There is plenty of action, in other words --- but what really struck me were Turow's quietly dazzling powers of description and psychological acuteness. It is not just George Mason who lives and breathes and comes alive for us; the supporting characters have their own distinctive, sardonic energy. A prosecuting attorney's suit, "as usual, looked as if it had been stuffed into his desk drawer for storage overnight." Mason's assistant has a "stiff jet hairdo, a daily monument to the tensile strength of the polymers in her hair spray." The chief of Court Security, 5'1" Marina Giornale, "makes up for size in energy. She issues greetings to the accompaniment of her raucous, rattling smoker's laugh and applies her usual robust handshake. She sports a black mullet, and no cosmetics."

In LIMITATIONS Turow really makes us see the people who occupy the halls and chambers and courtrooms. And he makes us feel the moral and psychological weight of Mason's preoccupations. The fact that the judge's rulings matter, that he is "trusted to be the conscience of [his] community," makes his work satisfying but burdensome. He feels "caged by the proprieties of the role he's taken on"; he wears a suit and tie every day because he feels "he must lead by example in matters large and small." Usually decisive --- "it's a job requirement and one at which he normally excels" --- on the rape case he is uncharacteristically stuck, and he is honest about his angst: "Who are we to judge?" this judge asks.

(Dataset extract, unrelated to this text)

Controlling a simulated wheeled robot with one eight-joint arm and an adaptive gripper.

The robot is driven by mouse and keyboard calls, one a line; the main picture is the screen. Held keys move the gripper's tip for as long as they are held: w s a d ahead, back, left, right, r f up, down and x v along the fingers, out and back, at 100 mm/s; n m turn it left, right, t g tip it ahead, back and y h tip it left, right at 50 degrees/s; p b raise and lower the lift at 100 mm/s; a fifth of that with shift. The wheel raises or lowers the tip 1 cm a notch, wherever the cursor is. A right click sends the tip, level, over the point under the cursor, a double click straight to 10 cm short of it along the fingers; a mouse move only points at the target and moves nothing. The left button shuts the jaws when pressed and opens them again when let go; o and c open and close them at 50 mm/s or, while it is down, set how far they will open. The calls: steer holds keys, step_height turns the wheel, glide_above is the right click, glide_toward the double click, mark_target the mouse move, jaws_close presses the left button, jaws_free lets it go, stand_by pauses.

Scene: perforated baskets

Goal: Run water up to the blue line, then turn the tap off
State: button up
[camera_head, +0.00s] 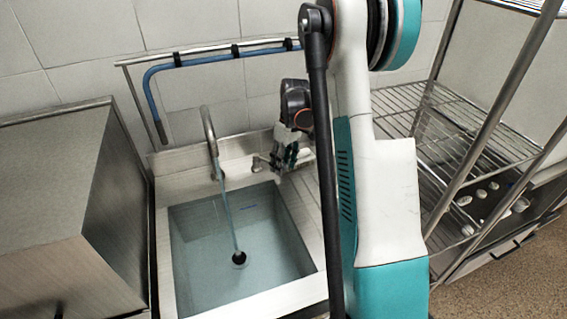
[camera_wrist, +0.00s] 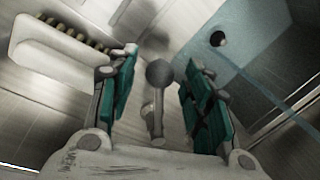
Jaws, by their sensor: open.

What a mensch. Turow may be semi-sociological in his depiction of the legal system (there are plenty of fascinating insider details and villains galore, from major-league crooks to time-servers, weaklings and opportunists), but he is also an idealist, and something of a romantic. He creates not supermen, but plausible heroes. Mason, in his stumbling, self-doubting way, is certainly one of them.

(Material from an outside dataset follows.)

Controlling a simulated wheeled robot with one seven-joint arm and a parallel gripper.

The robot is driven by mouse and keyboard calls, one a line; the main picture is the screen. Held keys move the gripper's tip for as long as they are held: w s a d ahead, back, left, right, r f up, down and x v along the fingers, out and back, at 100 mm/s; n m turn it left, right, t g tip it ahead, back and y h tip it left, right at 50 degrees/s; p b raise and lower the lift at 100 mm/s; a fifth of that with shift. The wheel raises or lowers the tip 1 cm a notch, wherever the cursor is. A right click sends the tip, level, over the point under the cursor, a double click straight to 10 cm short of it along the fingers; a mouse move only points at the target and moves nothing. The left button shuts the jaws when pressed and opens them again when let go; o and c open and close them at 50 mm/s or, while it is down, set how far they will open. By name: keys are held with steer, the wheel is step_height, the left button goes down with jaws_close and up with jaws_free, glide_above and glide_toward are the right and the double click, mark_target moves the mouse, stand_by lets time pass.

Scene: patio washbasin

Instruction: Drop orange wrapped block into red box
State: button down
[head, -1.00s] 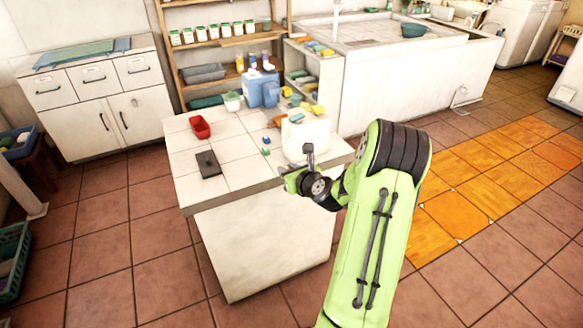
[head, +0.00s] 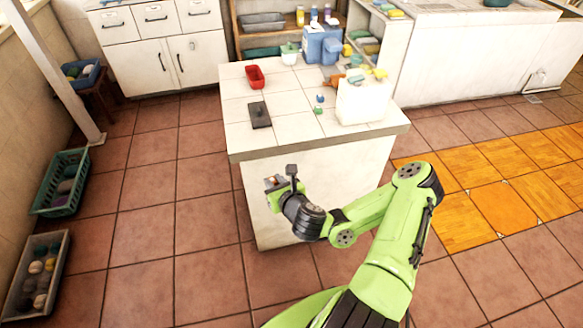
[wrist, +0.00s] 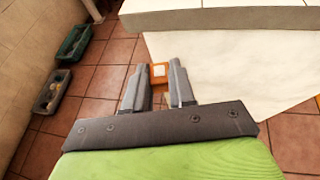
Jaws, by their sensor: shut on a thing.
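The orange wrapped block (wrist: 158,71) shows between my two fingers in the wrist view, orange with a pale face. My gripper (wrist: 157,84) is shut on it. In the head view my gripper (head: 272,184) is in front of the white counter's near side, below the level of its top, and the block is hard to make out there. The red box (head: 255,77) is a small open container on the counter top, near its back left. It is well apart from my gripper and is not visible in the wrist view.
The tiled counter (head: 236,128) also holds a dark flat block (head: 260,115), a white container (head: 362,102) and a blue jug (head: 321,46). Green (head: 46,207) and grey (head: 20,302) crates stand on the floor at left.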

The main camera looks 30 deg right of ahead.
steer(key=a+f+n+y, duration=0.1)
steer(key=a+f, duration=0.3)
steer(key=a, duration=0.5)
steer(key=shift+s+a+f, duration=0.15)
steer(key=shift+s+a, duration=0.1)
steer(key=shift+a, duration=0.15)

LIMITATIONS began life as a serial in the Sunday New York Times Magazine, which perhaps accounts for its brevity and, I'm afraid, its weaknesses. Serial novels, of course, are a grand old tradition (think of Dickens!), but the slightly mechanical plot, combined with the need to make the end of each chapter a cliffhanger, runs counter to Turow's usual subtle, dense and leisurely style. The "limitations" theme is a bit obvious, too, referring to the boundaries of the judge's role and the possible death of his wife as well as to the statute of limitations, which is an issue in the rape case (normally, felony prosecutions aren't allowed more than three years after the crime). Overall, the novel tends toward the didactic, particularly at the end, where plot ends are tied up rather too neatly and Mason's draft of his (fictional) opinion in Warnovits is reproduced almost in its entirety.

Coming from Scott Turow, LIMITATIONS is slightly disappointing, but it's still better than almost anything else of its ilk. On page after page the writing took my breath away: Here, for example, is his account of what parenthood can do to a marriage: "You try to figure out how to survive nature's slyest trick, using love to produce someone to come between you." Or Mason's realization, after he is carjacked, that "a human being is only this: a single humiliated fiber that wants desperately to live."

A man who can produce sentences like that can be forgiven anything, even an imperfect book.